Now, we are finally on track to have a public memorial for the 49 murdered at Pulse.


But Never Forget.


The 9/11 Memorial and Museum helped to create the mess we were forced to endure and should NOT serve as a model for memorializing mass murder. Paid executives from the 9/11 Memorial and Museum and the Oklahoma City National Memorial & Museum have supported the onePULSE Foundation and helped legitimize their “capital projects” to turn a mass shooting into Orlando’s next attraction.


Anthony Gardner, Former SVP of Government and Community Affairs at the 9/11 Memorial and Museum is still on the OnePULSE Foundation’s Chairman’s Ambassador’s Council even after onePULSE has abandoned both the memorial and museum.


Turning a mass shooting into a $100M memorial-museum campus for tourism was never a good idea. Pulse families and survivors have been resisting since the museum was announced in 2019, just like 9/11 families also protested the exhibition and monetization of their tragedy. However, unlike in Orlando, these 9/11 families were bypassed and the powers that be successfully transformed mass murder into an industry worth millions in New York City.

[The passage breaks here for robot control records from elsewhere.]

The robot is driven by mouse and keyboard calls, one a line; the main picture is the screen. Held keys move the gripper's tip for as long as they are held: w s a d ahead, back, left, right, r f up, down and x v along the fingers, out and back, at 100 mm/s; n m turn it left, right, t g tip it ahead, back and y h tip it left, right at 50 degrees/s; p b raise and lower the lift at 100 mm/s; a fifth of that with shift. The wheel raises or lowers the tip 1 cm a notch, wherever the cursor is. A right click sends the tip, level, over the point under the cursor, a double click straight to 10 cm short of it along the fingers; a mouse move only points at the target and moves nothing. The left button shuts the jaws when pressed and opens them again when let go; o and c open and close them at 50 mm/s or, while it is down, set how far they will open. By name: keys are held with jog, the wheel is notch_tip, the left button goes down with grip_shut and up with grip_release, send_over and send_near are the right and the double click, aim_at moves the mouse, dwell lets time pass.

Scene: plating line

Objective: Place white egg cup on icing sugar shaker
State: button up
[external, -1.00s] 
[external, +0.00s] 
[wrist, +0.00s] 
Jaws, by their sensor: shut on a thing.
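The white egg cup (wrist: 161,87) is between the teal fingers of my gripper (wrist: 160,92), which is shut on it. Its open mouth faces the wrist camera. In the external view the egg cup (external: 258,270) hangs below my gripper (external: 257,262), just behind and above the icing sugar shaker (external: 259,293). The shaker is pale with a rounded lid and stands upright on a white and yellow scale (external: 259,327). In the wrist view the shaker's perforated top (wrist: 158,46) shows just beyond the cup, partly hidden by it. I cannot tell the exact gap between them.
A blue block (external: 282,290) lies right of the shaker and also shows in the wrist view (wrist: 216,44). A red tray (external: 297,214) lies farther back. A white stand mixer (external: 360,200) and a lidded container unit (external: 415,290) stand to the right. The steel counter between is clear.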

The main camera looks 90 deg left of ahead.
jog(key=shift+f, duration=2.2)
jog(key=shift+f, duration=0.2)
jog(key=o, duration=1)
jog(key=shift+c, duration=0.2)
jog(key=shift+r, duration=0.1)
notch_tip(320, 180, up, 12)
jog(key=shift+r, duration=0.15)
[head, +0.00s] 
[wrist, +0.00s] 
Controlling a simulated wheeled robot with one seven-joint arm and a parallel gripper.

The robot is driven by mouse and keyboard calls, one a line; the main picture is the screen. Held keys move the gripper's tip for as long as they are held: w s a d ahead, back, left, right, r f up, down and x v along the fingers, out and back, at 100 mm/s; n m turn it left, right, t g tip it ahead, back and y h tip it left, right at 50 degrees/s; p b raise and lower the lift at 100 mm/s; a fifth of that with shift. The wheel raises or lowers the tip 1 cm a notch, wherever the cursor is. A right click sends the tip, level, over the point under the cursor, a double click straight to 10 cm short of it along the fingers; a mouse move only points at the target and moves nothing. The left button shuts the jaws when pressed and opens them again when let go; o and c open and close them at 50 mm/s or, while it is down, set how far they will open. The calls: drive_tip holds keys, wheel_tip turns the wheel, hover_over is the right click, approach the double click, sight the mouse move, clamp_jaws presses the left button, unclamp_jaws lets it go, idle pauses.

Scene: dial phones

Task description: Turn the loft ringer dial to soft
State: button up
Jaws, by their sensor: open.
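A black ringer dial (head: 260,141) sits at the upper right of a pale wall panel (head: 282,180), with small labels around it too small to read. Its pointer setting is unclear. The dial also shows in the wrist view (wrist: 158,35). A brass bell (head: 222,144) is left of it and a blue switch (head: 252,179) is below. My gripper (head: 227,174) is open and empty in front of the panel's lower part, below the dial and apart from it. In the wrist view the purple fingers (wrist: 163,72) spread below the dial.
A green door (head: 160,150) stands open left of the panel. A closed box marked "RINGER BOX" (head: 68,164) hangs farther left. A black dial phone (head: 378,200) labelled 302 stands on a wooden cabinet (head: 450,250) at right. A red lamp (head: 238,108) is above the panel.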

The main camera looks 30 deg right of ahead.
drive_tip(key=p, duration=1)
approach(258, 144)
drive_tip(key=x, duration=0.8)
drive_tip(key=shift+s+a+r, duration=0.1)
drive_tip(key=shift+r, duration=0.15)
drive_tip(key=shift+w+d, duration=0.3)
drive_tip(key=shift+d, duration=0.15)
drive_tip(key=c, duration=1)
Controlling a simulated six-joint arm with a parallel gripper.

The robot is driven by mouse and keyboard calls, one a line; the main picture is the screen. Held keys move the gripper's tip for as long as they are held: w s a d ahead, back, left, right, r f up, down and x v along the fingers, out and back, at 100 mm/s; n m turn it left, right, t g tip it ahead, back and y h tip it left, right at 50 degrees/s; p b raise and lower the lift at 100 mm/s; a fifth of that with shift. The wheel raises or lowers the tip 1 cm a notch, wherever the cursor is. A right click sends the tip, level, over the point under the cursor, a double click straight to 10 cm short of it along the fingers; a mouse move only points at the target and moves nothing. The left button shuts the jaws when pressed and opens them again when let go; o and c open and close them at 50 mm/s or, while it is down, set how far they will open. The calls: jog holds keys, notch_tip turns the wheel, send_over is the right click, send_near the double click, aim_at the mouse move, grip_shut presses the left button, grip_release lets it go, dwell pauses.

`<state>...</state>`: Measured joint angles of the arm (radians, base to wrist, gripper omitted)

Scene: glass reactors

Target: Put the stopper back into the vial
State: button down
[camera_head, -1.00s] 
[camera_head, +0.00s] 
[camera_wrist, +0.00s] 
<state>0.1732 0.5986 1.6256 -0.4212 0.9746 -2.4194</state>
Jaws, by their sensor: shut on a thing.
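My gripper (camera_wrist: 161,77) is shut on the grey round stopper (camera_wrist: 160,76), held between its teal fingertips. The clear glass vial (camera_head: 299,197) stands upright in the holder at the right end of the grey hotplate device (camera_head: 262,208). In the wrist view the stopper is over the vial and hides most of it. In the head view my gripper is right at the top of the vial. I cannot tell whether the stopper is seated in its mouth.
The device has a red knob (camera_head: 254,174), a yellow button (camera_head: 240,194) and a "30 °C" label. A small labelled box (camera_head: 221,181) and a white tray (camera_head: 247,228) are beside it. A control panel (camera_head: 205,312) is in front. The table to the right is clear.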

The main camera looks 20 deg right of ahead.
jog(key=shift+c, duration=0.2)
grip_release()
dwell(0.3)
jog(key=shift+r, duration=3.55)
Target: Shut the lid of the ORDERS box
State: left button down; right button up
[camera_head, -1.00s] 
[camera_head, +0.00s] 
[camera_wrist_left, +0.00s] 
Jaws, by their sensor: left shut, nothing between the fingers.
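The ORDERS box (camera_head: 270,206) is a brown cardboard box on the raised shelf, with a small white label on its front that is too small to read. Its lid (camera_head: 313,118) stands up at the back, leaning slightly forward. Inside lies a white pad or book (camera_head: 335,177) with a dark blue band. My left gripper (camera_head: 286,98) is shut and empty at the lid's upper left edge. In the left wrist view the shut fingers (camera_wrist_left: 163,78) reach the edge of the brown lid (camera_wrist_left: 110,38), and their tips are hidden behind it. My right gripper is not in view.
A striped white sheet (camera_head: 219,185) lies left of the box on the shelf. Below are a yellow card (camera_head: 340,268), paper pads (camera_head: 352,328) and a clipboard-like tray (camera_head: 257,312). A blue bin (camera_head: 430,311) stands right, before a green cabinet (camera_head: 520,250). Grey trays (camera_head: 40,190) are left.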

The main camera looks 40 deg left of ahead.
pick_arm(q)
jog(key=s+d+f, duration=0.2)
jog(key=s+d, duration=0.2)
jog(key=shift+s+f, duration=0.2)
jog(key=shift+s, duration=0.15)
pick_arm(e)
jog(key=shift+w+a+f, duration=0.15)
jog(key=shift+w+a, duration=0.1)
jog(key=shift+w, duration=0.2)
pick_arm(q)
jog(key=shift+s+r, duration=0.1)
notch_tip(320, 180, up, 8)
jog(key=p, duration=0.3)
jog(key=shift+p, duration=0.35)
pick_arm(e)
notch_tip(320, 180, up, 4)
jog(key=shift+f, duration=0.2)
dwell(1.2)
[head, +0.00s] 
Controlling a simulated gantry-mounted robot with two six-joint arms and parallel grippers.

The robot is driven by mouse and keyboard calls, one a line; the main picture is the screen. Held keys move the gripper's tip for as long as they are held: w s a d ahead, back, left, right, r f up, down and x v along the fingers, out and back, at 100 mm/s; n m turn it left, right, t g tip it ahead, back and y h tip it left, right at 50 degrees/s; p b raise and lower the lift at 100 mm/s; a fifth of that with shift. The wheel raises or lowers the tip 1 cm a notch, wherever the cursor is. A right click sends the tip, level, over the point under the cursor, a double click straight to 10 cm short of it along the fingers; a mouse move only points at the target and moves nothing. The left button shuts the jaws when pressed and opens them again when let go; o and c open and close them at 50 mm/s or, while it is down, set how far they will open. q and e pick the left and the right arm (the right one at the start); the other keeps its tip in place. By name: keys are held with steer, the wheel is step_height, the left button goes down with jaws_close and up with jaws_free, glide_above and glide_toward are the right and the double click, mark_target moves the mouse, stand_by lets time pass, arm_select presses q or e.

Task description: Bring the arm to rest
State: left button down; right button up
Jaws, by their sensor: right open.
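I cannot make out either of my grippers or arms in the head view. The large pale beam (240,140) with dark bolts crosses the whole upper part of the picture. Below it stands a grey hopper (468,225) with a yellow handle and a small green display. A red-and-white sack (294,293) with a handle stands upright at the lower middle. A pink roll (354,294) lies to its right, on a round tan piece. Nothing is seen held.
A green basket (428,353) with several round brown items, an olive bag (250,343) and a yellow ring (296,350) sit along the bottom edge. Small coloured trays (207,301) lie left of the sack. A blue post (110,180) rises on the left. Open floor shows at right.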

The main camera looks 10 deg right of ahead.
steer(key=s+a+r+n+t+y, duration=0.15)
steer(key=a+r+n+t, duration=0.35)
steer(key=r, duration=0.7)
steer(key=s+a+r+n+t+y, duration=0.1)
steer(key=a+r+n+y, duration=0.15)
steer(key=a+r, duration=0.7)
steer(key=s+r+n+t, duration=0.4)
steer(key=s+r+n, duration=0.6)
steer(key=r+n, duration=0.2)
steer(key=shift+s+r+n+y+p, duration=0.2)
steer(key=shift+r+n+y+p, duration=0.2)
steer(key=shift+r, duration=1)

The only people who should have a say in the future public Pulse memorial are the 49 families. Not the taxpayers, the OnePULSE Foundation, the so-called “experts,” and definitely not local politicians.


The 49 families have been put through enough over the past 7.5 years. They should lead this process without interference from anyone.


If the City can spend $2M of taxpayer money to purchase the Pulse property without taxpayer input, then the 49 families should be able to design the memorial that they want for their murdered children, brothers, sisters, and partners—without taxpayer input.


Give them a budget, offer them guidance, and get out of their way. Empower the 49 families to lead the design of a public memorial.


There should be no nonprofits involved in the memorial and its future management. It is because of nonprofits that the onePULSE Foundation succeeded in wasting public dollars and revictimizing mass shooting victims. It is because the City relied on nonprofits that a memorial was never built in the past 7.5 years since the shooting.


Lastly, Mayor Buddy Dyer and Commissioner Patty Sheehan should not try to use this moment as an opportunity to gain political clout as they live out their final years in public office. This is not about their legacy. If they want to do something for the families and survivors, they can start by telling the truth about the unpermitted renovations and code violations at the Pulse Nightclub that hindered escape and rescue. 


If they want to continue to say publicly that the City did not know about these issues, despite records that prove otherwise, then they can get a building inspection done as soon as possible by an independent third party and make the results of this inspection public.


That is what they can do for the victims' families and survivors now that the property is in the possession of the City. They can find out and thoroughly document the truth.


There is absolutely nothing preventing them from helping victims and survivors get the justice they deserve—other than the City's unwillingness to implicate itself in the possible legal issues surrounding code enforcement failures, building code violations, and the 3-hour police response.